Le chapitre III traite de la décentralisation des politiques de développement économique, d'emploi et de formation au bénéfice de la région. L'article 17, en cohérence avec la position adoptée par le Sénat lors de l'examen de la loi NOTRe, consolide les compétences des régions en matière d'emploi, de formation professionnelle et d'apprentissage et, dans le même esprit, l'article 18 renforce leur implication en faveur de l'enseignement supérieur et de la recherche.

Le chapitre IV s'attache à améliorer les conditions d'exercice des mandats locaux. Des travaux sont en cours dans le cadre de la conférence nationale des territoires comme au sein de la délégation sénatoriale aux collectivités territoriales s'agissant du statut de l'élu local. Les articles 19 et 20, afin de marquer la volonté du Sénat d'avancer sur ce dossier, proposent d'ores et déjà des solutions aux préoccupations des élus, qu'il s'agisse de la conciliation de leur mission avec leur vie familiale ou des risques juridiques qu'ils encourent.

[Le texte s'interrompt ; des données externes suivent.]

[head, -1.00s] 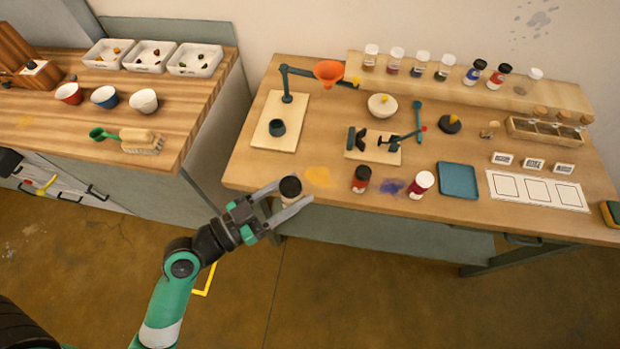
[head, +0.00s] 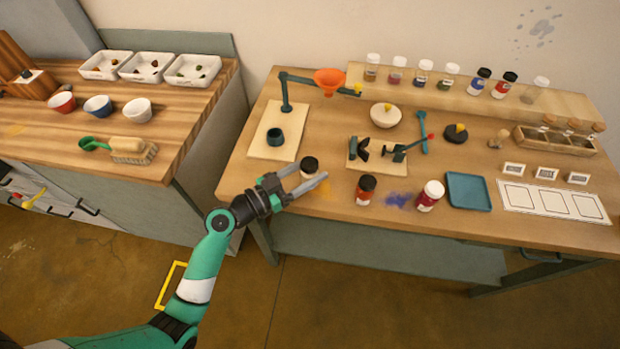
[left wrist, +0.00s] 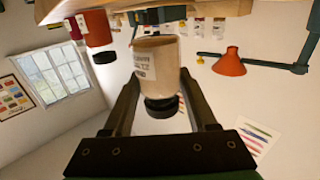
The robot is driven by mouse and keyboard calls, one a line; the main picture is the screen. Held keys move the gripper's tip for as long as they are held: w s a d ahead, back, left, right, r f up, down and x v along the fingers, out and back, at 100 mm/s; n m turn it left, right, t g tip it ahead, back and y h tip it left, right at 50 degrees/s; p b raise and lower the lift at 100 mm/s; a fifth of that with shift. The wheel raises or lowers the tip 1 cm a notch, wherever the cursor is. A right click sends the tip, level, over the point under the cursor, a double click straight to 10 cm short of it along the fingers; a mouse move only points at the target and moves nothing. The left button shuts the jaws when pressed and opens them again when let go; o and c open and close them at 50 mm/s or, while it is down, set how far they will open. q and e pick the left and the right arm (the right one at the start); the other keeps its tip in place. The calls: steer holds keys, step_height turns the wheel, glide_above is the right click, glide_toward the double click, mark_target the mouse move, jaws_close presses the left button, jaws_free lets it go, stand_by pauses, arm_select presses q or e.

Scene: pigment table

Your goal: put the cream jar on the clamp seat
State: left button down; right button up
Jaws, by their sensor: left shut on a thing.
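The cream jar, with a black lid (head: 309,163) and a pale label, is between the fingers of my left gripper (head: 307,183). In the left wrist view the jar (left wrist: 157,60) appears upside down, with the fingers shut on its sides. It is over the front left of the right-hand table; the head view does not clearly show its height. The clamp stands on a pale board (head: 360,166), behind and to the right of the jar, with black jaws (head: 359,149) and a red-tipped lever. No jar shows on it. My right gripper is not in view.
A black-lidded red jar (head: 365,190) and a white-lidded red jar (head: 430,196) stand right of my gripper near the front edge. An orange funnel (head: 330,81) hangs on a stand behind. A teal tray (head: 468,191) lies farther right.

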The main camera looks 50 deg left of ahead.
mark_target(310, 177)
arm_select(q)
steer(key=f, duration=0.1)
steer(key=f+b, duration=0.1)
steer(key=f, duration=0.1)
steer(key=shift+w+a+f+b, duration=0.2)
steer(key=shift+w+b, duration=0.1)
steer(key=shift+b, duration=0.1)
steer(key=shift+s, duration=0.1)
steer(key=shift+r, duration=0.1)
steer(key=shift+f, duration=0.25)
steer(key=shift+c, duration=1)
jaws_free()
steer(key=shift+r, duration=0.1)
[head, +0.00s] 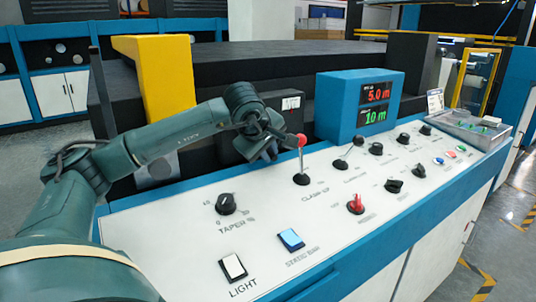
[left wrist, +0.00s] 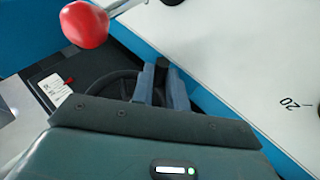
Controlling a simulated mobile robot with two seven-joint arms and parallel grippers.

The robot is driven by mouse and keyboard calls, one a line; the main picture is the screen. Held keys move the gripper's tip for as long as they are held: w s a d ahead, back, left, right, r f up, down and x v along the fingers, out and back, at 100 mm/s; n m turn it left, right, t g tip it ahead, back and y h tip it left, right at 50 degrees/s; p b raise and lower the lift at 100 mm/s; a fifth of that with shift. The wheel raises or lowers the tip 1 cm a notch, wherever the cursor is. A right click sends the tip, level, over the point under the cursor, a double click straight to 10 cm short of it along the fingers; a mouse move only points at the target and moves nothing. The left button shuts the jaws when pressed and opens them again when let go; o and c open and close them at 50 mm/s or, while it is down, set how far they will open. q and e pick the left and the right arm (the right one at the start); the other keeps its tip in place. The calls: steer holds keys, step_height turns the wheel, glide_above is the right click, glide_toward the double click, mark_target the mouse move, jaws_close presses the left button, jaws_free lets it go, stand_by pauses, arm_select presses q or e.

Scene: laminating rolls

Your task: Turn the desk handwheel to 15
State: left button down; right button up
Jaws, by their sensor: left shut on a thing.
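The handwheel (left wrist: 108,84) shows in the left wrist view as a dark round wheel, partly covered by my left gripper (left wrist: 161,78). The gripper's two fingers are shut on a dark part at the wheel's right side, seemingly its handle. A white label (left wrist: 56,89) with a small red mark lies left of the wheel; no number on it is readable. In the head view my left gripper (head: 268,150) reaches down at the back edge of the desk (head: 185,240), in front of a dark box, and hides the wheel. My right gripper is not in view.
A lever with a red ball (head: 302,140) stands close right of my left gripper; the ball also shows large in the left wrist view (left wrist: 85,24). Several knobs and switches cover the desk. A blue display (head: 360,100) reads 5.0 m and 10 m. A yellow post (head: 160,75) stands behind my arm.

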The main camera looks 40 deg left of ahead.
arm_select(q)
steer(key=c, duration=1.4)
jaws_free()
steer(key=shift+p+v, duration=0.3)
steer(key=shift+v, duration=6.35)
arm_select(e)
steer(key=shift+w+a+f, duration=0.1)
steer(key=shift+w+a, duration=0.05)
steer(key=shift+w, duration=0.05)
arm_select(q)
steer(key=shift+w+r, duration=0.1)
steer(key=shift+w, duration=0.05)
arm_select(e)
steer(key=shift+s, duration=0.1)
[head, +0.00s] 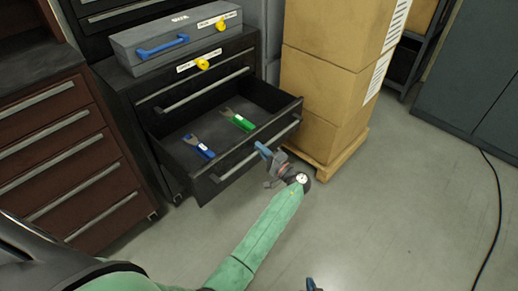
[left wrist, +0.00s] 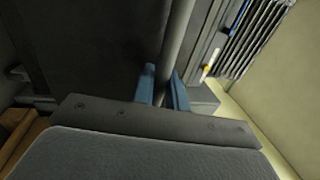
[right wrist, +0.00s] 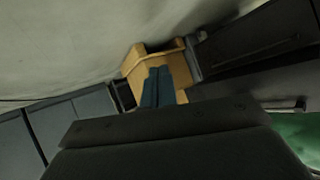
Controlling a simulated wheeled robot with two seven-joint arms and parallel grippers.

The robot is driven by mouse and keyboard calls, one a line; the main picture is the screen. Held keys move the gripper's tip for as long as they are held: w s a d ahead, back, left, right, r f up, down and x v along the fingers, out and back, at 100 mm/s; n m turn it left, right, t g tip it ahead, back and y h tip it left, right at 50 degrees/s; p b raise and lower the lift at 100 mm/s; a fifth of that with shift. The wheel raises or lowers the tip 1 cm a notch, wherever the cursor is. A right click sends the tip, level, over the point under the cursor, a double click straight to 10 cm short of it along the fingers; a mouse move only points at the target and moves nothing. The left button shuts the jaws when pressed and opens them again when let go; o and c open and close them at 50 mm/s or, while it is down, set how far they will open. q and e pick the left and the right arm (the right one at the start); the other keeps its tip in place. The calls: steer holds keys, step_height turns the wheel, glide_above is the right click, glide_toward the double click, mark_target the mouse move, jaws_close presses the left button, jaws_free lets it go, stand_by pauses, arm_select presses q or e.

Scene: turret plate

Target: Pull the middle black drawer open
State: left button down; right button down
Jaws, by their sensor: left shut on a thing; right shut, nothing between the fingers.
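The black cabinet (head: 125,92) has a drawer pulled out below a closed upper drawer (head: 195,84). The open black drawer (head: 205,186) shows its inside, with a blue-handled tool (head: 199,146) and a green-handled tool (head: 238,121) lying in it. My left gripper (head: 266,152) is at the right part of the drawer's long bar handle (head: 245,160). In the left wrist view its blue fingers (left wrist: 164,90) are shut on the handle bar (left wrist: 178,45). My right gripper (right wrist: 157,88) is shut and empty; only its tip shows at the head view's bottom edge.
Stacked cardboard boxes (head: 320,100) on a wooden pallet (head: 338,165) stand close right of the drawer. A red-brown cabinet (head: 55,150) stands left. A grey toolbox (head: 175,40) sits on the black cabinet. A black cable (head: 497,200) lies right; the floor (head: 390,220) between is clear.

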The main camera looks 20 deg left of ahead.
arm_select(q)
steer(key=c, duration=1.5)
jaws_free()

Le chapitre V de la proposition de loi comporte enfin diverses dispositions visant à améliorer le fonctionnement des collectivités : l'article 21 assouplit les conditions de la délégation de compétences d'une collectivité à une autre ; l'article 22 reprend le contenu d'une proposition de loi déposée par notre collègue Bruno Sido et adoptée par le Sénat le 6 décembre 2016 autorisant la subdélégation de la gestion des transports scolaires, par les départements, à des autorités organisatrices locales ; l'article 23, reprenant un souhait constant des maires, impose à l'État de notifier annuellement aux collectivités territoriales le montant de leur attribution au titre de la dotation générale de fonctionnement (DGF) avant le 1er mars ; l'article 24, enfin, afin de compenser le désengagement de l'État, autorise les communes et les EPCI compétents en matière d'urbanisme à percevoir un droit de timbre pour l'enregistrement des demandes d'autorisation et déclarations préalables.